Today, the games of choice are “Killer Taxi” and “Combat Hell”. And now this generation, one I like to refer to as the “Banger Generation,” is facing marriage. One can only imagine how their lives will play out.

  
 
The First Fight: Now this is one I hope does not happen. It is done entirely by email.

Mary: Subject: I fell in, he, he!

“Hi Teddy! You left the toilet seat up again. LOL Love, Mary”

Ted: Subject: This is an automated response.

“I am away from my desk at the moment and will not return until 1:45 pm. Please resend all important emails after that time. Ted” (Ted obviously gets a lot of emails and trashes them without a second thought.)

Mary: Subject: This is an important message (Mary sent it at 1:46)

“Hi Ted! You left the toilet seat up this morning and I fell in. Mary :~(”

Ted: Subject: Undeliverable mail

“The mailbox for Ted@Mega-Super-Duper-Corp.com is full. We are sure your message is important. Please resend it at a later time. Thank you.” (O.K. Ted doesn’t trash them; he doesn’t even look at them.)

By now, Mary is convinced that Ted is really there and is just not listening to her. She decides, after consultation with her workmate and best friend Jan, to try one more time. Being a bit on the peeved side, she types the following message:

Mary: Subject: Why aren’t you responding?

“Ted, You left the seat up this morning and I fell in. Now my posterior parts hurt! (G-r-r-r) Mary”

A few seconds later, Mary receives this response.

From: The Demonic Mail Carrier.

Subject: Failure To Deliver

“The following message could not be delivered. Try as we might, we could not find a mailbox for Ted@Mega-Super-Duper-Corp.com. Please check the address and resend the message.

Do not reply; this is an automated message.”

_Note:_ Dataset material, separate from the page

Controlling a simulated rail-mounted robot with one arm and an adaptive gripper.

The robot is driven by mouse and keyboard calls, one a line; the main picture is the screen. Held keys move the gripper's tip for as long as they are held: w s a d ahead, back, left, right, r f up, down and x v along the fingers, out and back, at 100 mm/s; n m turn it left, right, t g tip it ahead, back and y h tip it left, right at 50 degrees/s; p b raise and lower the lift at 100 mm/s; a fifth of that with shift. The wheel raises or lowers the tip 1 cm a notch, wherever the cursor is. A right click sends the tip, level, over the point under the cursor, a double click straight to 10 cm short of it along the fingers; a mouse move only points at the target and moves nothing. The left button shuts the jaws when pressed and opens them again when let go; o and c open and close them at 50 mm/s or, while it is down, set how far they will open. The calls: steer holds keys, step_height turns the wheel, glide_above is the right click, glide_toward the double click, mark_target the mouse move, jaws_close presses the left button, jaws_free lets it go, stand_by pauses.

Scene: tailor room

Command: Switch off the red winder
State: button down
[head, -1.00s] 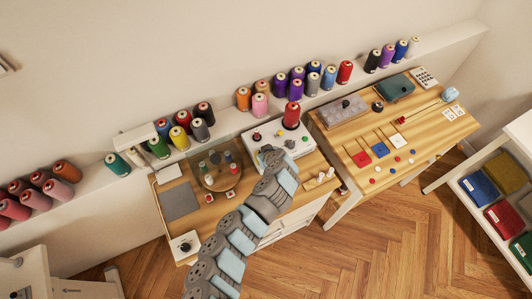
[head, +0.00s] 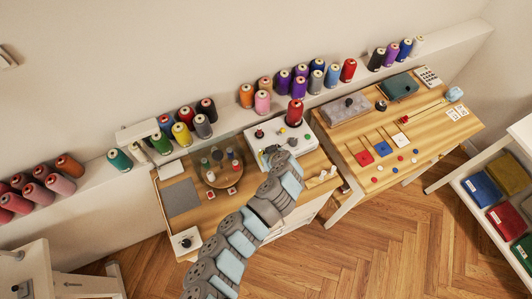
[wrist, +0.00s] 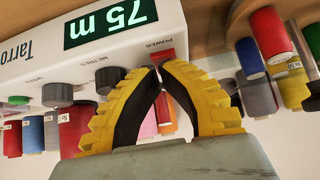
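The winder is a white box (head: 305,135) with a red cone (head: 295,113) on top, at the back of the left table in the head view. The wrist view shows its front panel (wrist: 165,22) upside down, with a lit green display (wrist: 111,22) reading 75 m. Dark knobs (wrist: 110,77) stand along the panel. A red switch (wrist: 167,54) is by the POWER label. My gripper (wrist: 160,68) has its yellow-and-black fingertips close together, right by the red switch. I cannot tell whether they touch it. In the head view my arm hides part of the winder's front.
A round wooden stand (head: 222,176) with small spools is left of the winder. Thread cones (head: 263,103) line the shelf behind. The right table (head: 425,150) holds coloured squares and a grey box (head: 346,110). The wooden floor (head: 370,245) in front is clear.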

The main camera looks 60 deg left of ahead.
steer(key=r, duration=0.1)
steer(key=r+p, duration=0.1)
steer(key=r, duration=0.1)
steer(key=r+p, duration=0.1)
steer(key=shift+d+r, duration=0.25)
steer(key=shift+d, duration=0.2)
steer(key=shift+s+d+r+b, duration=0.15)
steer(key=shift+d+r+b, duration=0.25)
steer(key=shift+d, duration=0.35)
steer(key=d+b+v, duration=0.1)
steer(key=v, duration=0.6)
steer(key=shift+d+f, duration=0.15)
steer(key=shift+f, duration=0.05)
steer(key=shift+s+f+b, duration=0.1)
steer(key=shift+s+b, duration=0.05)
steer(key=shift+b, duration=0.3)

By now, Mary is convinced that Ted is avoiding her. In tears, she turns to Jan for a little sisterly sympathy. Jan agrees that Ted is a monster and not worthy of Mary’s affection. After all, Mary has emailed Ted thousands of times and this has never happened before. He must be avoiding her by sending these obviously fake messages. Too upset to work and convinced that she has married “The Butcher of the Bathroom,” Mary heads home to pack her things.

Arriving home at about 6:00 pm, Ted is unaware that Mary has gone home to her mother. As he enters the door, he loudly announces, “Hi, Honey, I’m home. Boy what a day. The server went haywire at 1:35 and started doing all kinds of crazy things. We couldn’t get any email. I sure hope that the people from the Robins Account didn’t try to email me. How was your day? Honey?”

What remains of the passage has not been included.